L’enterrement de Heusken fut célébré avec grande pompe. Les ministres et membres des diverses légations étrangères, les consuls de Kanagawa et Yokohama, tous suivirent le cercueil de Heusken. Plusieurs hauts fonctionnaires japonais s’étaient présentés la veille chez les ministres européens et les avaient suppliés de donner moins d’éclat à la cérémonie funèbre. Le gouvernement prétendait avoir découvert une conspiration ; il craignait une attaque armée contre le cortège, et il s’avouait impuissant à protéger dès lors la vie des étrangers.
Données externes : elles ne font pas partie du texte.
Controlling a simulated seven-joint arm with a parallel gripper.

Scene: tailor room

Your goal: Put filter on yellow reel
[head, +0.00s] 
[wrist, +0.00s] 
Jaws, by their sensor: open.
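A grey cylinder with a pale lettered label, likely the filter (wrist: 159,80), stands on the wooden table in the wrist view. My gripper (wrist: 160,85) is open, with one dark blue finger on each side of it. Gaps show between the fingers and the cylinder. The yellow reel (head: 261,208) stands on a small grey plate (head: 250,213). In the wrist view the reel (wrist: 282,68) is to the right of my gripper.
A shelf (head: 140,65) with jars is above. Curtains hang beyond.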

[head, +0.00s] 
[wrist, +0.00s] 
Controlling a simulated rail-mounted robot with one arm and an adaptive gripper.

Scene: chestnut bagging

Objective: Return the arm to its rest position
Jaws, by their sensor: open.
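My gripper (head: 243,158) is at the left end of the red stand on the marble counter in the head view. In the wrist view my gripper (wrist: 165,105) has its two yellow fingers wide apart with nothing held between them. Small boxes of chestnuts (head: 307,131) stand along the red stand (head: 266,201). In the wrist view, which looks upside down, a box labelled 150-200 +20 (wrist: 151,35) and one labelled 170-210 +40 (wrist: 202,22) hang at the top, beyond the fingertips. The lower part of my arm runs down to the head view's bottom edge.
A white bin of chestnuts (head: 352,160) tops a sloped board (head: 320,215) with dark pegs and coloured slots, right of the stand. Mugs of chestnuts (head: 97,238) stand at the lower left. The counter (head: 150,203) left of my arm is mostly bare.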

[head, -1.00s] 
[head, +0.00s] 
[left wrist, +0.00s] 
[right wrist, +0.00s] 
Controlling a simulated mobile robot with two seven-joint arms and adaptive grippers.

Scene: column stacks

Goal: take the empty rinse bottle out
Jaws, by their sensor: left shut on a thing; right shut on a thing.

MM. Alcock, d’Eulenbourg et Harris montrèrent une fermeté inébranlable. « On se battrait, s’il le fallait ; mais on rendrait assurément tous les honneurs dus à la dépouille de M. Heusken. » M. le comte d’Eulenbourg fit débarquer cent cinquante de ses soldats, auxquels se joignirent quelques marins anglais et hollandais. Le cortège entier se composait de près de trois cents hommes, tous bien armés et parfaitement décidés à vendre chèrement leur vie. Personne n’osa troubler l’ordre du cortège, et la cérémonie funèbre se passa sans accidens.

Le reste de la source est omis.